_Directive_
Only a number is wanted: the count of lines in this listing that contain "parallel".

[start of Exercise inputs]

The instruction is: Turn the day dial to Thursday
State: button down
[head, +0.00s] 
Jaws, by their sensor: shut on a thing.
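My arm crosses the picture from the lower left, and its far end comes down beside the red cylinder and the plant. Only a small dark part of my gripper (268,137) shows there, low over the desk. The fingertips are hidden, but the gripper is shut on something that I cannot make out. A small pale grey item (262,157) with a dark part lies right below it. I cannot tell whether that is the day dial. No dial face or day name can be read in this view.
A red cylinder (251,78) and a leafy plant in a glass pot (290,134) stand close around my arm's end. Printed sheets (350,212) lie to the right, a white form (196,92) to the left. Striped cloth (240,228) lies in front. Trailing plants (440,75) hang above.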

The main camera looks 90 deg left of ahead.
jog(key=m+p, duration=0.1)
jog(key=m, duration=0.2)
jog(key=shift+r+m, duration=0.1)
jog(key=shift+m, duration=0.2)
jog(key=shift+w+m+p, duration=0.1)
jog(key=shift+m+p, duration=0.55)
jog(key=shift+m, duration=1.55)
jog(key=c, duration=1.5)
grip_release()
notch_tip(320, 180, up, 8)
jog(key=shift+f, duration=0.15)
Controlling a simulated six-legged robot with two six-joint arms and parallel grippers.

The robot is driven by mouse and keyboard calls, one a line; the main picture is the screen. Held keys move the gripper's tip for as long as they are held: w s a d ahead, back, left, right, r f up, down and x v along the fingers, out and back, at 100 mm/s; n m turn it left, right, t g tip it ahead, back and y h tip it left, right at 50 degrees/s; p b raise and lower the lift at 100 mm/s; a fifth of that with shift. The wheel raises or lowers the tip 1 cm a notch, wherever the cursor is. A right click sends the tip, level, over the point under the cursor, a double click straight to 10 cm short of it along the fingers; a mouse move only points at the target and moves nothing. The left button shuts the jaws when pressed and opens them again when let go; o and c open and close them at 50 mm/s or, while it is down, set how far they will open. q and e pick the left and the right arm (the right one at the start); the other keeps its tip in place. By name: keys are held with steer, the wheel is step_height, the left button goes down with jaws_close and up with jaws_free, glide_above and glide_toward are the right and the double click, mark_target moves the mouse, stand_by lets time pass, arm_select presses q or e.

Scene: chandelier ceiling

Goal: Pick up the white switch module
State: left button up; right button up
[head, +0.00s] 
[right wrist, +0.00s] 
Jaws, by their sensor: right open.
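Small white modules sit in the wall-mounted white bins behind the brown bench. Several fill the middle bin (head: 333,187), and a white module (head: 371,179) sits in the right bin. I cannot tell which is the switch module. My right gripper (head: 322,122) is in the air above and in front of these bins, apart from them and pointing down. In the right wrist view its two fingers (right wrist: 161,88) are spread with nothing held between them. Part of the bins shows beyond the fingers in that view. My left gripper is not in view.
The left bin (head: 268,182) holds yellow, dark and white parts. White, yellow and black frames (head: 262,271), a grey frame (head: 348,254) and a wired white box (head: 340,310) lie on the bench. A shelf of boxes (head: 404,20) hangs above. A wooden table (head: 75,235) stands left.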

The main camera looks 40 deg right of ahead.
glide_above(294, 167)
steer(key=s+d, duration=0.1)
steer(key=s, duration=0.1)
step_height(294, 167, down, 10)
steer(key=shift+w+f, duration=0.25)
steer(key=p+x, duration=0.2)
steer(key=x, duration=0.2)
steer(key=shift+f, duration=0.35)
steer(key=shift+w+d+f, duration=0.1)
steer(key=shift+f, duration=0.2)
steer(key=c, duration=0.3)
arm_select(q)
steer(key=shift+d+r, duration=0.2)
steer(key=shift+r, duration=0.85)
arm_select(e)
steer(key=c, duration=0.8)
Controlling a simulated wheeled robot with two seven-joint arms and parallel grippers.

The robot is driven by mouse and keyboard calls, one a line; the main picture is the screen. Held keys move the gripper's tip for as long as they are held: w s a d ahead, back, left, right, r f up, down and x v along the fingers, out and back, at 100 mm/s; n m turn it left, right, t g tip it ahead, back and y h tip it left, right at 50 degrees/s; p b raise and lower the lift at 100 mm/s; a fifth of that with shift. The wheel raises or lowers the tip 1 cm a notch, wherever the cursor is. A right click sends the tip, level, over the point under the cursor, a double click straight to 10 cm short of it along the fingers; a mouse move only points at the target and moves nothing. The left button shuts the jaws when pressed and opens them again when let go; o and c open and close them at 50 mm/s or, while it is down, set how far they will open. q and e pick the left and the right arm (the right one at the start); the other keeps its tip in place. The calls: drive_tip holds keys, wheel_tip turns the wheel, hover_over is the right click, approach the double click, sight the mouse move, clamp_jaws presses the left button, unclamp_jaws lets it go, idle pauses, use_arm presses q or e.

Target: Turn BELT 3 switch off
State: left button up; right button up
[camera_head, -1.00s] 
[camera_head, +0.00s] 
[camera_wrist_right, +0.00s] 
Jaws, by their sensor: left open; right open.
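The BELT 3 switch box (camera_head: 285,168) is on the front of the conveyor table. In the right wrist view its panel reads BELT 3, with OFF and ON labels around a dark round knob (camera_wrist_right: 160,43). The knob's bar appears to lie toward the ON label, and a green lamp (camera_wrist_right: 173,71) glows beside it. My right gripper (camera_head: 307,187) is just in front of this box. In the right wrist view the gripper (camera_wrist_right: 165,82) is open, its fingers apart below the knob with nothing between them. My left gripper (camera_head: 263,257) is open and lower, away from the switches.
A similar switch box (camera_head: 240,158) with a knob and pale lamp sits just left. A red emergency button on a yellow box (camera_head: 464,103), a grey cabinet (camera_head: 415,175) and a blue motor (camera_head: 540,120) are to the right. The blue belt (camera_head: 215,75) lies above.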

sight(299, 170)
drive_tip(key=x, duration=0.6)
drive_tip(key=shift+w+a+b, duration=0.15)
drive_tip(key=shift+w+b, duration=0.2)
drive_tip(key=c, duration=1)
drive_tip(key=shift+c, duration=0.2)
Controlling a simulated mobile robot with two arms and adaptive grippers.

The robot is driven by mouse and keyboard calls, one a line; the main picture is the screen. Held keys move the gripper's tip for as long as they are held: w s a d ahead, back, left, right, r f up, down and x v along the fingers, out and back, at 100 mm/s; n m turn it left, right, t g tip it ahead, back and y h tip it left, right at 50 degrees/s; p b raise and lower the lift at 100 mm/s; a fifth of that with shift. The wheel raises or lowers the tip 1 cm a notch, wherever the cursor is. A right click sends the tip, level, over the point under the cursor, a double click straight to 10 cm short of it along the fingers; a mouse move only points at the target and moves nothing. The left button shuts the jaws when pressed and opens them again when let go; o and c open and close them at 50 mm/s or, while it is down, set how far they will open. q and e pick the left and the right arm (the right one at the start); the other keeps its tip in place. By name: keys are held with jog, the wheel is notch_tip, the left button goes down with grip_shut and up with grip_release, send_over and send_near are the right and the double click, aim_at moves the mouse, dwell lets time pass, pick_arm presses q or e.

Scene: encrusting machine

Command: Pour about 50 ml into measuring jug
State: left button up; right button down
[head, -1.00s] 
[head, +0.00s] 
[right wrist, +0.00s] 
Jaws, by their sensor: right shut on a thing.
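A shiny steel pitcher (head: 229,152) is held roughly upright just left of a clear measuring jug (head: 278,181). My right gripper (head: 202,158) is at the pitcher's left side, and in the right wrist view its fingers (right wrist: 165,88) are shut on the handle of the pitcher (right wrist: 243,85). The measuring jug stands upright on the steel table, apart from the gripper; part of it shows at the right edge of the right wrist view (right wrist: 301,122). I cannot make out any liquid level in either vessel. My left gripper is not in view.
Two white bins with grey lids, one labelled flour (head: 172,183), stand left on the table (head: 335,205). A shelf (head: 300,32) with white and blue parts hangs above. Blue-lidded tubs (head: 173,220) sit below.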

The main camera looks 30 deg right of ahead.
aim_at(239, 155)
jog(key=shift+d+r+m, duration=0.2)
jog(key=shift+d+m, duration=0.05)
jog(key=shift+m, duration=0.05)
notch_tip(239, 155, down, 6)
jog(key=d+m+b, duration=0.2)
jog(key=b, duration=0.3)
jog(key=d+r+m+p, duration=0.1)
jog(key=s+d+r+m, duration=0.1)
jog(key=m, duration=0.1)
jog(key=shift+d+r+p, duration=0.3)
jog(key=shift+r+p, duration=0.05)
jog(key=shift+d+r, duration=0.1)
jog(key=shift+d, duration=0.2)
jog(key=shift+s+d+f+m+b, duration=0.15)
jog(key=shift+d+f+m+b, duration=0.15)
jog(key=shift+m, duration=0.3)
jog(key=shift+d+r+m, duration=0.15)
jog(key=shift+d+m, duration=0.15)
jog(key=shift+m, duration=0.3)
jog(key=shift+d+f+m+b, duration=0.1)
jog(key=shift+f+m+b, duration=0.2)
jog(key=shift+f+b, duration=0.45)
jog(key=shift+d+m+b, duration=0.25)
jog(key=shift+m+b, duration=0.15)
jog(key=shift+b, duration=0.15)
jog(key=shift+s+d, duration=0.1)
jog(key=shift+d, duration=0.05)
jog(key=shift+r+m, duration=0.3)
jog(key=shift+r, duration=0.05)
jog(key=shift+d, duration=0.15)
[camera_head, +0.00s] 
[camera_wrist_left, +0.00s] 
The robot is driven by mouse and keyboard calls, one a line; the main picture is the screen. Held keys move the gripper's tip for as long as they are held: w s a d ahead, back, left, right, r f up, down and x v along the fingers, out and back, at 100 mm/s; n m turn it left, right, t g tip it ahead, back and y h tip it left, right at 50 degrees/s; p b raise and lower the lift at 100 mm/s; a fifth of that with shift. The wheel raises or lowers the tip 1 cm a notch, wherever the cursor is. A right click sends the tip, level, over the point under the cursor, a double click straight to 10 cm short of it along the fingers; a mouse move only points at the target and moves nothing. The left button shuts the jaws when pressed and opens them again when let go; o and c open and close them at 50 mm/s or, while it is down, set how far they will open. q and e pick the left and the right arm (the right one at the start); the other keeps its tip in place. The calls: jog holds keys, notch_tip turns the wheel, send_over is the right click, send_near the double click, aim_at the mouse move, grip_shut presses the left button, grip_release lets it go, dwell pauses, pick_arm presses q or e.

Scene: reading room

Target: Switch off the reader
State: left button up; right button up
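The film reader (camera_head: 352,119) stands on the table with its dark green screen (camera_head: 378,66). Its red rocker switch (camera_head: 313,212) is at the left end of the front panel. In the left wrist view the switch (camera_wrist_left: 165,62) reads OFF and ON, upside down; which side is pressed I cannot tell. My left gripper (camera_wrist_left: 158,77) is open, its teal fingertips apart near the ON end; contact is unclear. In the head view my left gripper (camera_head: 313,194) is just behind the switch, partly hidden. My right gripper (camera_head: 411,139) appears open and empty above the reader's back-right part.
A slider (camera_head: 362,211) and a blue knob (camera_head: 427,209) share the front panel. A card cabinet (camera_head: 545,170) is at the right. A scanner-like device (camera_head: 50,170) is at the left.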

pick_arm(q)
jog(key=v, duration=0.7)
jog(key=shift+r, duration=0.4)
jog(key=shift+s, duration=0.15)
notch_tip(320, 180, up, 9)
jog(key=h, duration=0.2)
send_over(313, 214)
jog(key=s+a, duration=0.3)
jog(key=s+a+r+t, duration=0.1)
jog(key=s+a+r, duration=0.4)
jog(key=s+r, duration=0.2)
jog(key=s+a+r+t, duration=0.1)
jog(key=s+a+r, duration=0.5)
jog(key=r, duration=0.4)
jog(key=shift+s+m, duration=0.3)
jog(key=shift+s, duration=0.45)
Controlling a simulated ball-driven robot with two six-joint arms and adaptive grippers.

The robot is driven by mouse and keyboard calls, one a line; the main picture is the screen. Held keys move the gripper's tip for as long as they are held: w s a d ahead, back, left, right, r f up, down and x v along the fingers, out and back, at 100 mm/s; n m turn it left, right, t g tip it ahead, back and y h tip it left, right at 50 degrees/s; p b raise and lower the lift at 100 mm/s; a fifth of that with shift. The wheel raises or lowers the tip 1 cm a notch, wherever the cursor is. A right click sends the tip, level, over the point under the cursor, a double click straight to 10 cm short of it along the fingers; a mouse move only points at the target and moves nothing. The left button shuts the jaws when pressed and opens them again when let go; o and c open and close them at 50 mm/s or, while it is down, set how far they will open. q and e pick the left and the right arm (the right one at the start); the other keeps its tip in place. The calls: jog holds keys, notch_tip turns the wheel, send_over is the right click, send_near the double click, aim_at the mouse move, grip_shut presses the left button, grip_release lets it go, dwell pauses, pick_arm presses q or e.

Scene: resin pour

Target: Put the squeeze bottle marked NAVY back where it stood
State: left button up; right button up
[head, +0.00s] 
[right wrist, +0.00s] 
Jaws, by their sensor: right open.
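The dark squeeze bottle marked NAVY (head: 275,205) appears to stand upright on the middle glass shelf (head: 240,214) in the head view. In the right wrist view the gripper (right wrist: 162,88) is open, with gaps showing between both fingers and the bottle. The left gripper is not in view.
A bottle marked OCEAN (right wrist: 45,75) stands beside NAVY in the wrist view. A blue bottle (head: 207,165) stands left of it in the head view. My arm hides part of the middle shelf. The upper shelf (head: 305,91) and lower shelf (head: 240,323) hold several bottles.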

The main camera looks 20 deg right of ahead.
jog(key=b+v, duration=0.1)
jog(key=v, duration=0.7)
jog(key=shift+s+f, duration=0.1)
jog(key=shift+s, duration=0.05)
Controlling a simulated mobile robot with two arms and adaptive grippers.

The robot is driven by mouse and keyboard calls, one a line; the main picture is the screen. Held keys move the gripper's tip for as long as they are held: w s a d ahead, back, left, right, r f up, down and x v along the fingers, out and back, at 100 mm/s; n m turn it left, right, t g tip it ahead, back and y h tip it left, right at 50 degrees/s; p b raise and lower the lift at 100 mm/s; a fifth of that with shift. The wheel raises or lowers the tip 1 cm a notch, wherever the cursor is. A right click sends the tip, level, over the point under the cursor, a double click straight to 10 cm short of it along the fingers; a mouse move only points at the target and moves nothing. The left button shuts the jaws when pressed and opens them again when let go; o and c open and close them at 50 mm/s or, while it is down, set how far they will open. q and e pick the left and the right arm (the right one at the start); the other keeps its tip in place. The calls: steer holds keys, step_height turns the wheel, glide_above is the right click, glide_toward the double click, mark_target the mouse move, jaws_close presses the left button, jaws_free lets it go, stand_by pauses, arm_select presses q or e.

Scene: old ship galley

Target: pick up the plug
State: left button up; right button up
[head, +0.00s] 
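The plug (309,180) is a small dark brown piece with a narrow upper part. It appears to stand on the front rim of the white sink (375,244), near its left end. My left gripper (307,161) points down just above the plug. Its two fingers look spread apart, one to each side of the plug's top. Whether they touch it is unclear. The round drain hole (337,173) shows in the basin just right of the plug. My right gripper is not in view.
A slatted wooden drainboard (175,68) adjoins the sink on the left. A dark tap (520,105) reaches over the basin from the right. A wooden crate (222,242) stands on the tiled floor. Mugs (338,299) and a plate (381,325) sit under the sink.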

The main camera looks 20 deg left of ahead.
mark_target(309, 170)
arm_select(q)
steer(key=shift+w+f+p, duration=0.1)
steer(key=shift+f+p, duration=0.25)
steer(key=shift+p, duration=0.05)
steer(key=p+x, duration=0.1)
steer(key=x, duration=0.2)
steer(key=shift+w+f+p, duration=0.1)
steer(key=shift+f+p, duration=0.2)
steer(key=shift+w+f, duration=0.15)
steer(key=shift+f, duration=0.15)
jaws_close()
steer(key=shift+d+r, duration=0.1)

[end of Exercise inputs]

_Written solution_
2